A moment on the lips is a lifetime on the hips

Well today is the day... the first weigh-in.
I went into it a little worried that I wouldn't have lost much. I was good all week, but this morning I was feeling rather large. Despite the way I was feeling, I knew I had to weigh in and I wanted to do it before coffee or breakfast, just like I did last Monday. So I did...
I'm down 6 1/2 lbs this week! That brings me to 215lbs. Still huge, but better than nothin'! My hard work paid off.
Weight Watchers... I have had several people ask me "Does it really work?" and "Do you really like it?" Your answers are "It does" and "I do." If it didn't work and I didn't love it, I wouldn't be doing it again and I wouldn't recommend it so often! The reason I am back at the weight I am at is my own fault. It's not because "once you stop doing it you gain it all back." No, no... once you start eating fast food, every day, constantly and for no reason other than stress... that's when you gain it all back. And that's exactly what I did. Had I eaten like a normal person, rather than big foot, I would have maintained a healthy weight. Which is exactly what I plan to do now.
The first week was okay. The weekdays were a piece of cake. I made sure to pack my breakfast, lunch and snacks in the morning and bring them with me to work, that way I knew what I had and made sure it was all healthy "points friendly" foods. This helped me stick to it. I'm not going to lie... the coffee shop was screaming my name a couple of times, and I'm pretty sure the little chocolate devil on my shoulder told me I could afford a mocha latté creamice... but I resisted somehow. I focused on my work instead of food, and when I got hungry I ate something that I brought. I convinced myself that I had no money so that I wasn't tempted to buy something from the cafeteria. I found myself eating little bits throughout the day, not on purpose, but I hear that's what you should do anyway.
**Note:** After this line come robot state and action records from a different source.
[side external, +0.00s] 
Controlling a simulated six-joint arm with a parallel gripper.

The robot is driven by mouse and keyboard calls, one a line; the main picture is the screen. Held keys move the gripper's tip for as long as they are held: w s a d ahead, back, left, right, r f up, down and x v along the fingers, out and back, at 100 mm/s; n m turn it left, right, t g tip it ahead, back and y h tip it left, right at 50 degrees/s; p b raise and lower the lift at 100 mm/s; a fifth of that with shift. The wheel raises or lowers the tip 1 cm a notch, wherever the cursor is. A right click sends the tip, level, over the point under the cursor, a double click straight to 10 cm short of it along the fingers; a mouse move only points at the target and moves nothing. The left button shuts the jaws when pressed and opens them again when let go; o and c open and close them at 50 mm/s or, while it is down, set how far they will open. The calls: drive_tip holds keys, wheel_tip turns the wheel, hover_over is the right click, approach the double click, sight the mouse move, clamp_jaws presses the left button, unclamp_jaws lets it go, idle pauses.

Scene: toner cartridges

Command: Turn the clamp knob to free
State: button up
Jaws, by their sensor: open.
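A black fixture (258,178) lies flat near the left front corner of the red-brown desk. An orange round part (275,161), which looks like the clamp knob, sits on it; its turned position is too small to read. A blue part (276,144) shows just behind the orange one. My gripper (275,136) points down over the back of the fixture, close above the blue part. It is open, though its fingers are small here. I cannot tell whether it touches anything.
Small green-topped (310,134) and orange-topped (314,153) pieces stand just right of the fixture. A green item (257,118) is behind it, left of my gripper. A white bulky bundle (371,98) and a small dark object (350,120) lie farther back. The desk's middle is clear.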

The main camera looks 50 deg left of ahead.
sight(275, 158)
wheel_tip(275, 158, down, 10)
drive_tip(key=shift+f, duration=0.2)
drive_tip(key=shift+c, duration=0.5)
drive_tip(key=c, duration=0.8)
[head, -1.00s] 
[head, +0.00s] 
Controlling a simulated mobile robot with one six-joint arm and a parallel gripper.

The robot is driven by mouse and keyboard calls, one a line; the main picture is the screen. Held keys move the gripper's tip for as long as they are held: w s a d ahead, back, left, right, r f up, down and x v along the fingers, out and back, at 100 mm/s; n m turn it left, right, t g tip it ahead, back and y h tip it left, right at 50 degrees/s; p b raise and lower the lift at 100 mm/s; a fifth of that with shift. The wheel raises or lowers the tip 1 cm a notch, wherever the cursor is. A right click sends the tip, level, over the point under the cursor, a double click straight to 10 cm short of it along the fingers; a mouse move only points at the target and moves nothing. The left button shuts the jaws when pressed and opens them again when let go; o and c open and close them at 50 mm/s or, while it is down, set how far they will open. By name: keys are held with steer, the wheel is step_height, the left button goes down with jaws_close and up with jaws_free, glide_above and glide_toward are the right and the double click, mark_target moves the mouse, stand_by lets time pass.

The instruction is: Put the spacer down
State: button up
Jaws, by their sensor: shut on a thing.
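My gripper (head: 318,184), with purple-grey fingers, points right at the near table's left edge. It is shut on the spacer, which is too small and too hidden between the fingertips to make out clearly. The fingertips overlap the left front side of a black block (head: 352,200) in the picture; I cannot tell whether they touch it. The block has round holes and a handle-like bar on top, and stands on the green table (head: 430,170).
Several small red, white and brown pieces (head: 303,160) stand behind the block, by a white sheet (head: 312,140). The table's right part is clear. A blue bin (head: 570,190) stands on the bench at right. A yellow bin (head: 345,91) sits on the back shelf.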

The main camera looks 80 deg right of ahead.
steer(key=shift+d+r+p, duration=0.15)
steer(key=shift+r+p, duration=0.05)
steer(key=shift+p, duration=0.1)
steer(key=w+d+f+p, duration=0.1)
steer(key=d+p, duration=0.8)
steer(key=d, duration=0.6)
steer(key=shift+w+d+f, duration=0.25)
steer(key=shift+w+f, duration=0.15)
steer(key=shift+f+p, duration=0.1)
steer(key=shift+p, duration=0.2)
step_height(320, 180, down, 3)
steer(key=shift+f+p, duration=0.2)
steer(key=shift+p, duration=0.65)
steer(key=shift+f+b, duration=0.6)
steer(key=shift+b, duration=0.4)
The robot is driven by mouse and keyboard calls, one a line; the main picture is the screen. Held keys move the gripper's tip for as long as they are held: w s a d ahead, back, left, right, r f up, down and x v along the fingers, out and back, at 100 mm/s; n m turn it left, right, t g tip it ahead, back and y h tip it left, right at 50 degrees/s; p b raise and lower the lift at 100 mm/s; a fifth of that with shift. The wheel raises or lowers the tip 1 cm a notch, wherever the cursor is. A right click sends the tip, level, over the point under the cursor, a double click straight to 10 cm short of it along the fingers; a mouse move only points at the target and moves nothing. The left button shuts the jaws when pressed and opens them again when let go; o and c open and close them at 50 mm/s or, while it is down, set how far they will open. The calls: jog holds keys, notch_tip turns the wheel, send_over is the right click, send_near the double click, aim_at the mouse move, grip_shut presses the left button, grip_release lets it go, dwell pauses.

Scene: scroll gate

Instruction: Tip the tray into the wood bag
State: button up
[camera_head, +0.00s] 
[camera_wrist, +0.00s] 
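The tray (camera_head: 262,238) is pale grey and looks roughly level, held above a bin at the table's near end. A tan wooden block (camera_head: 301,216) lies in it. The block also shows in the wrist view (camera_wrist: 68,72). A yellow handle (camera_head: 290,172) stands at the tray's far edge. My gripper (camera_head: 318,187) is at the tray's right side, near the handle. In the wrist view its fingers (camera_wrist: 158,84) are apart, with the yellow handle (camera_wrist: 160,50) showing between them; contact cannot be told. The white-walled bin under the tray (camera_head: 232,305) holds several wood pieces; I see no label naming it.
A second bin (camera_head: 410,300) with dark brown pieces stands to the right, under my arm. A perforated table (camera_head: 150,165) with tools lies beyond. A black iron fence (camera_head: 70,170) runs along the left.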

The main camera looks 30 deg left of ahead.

I drank a lot of water, and when I wanted some flavor, I opted for a 5 cal Crystal Light rather than a soda and I felt much better for it. But boy did I pee a lot... if you plan on upping your water intake, be prepared to spend half of your day in the restroom... just sayin'.
Now, the weekend was a different story.  It wasn't as easy. Even though I had the house full of healthy foods and snacks, I also still have things for the kids, like cookies... chips... even the damn goldfish crackers and fruit snacks were taunting me! I wanted to cave so bad, and for no good reason! I still ate all day, but I managed to resist temptation and ate healthy. Though, I may have had a goldfish cracker or 5.
Overall, it was good. I feel better about myself, even if my pants aren't feeling better yet. I love the feeling of finding new,  healthy foods that taste good. It's actually quite fun. I also noticed that the further into the week I got, the more I ate and the less points I used because I was rediscovering the good stuff. I love that feeling.
Britt asked me last night if I miss junk food.. and honestly? Yes. I do. I miss the convenience and I miss the taste. But there are many, many more things about it that I definitely do not miss. That doesn't mean that I'm not going to think about the taste of their french fries everytime I drive past a McDonald's (mmm).
I am very proud of Britt also. He has cut out sodas (which is a big deal for him) and upped his water intake. He stuck with it all week, even on the weekend when he had to work outside at the car sale where they were grilling burgers and dogs right in front of him... he brought his breakfast, lunch and snacks and ate only that. Way to go, babe! I think doing this together,  as hesitant as I was in the beginning, is helping us both stay in track... Now wake up so I can make breakfast!
I'm starving over here!! ;)

Weigh-in: Today, Oct 10, 2011 - 215 lbs. (-6.5 lbs)


5 comments:

  1. This is awesome Vicky. I did the same yoyo-ing myself last year & now i'm only 30 lbs from my original start weight. I need some motivation. You should message me all the info on WW. Price, difficulty, etc.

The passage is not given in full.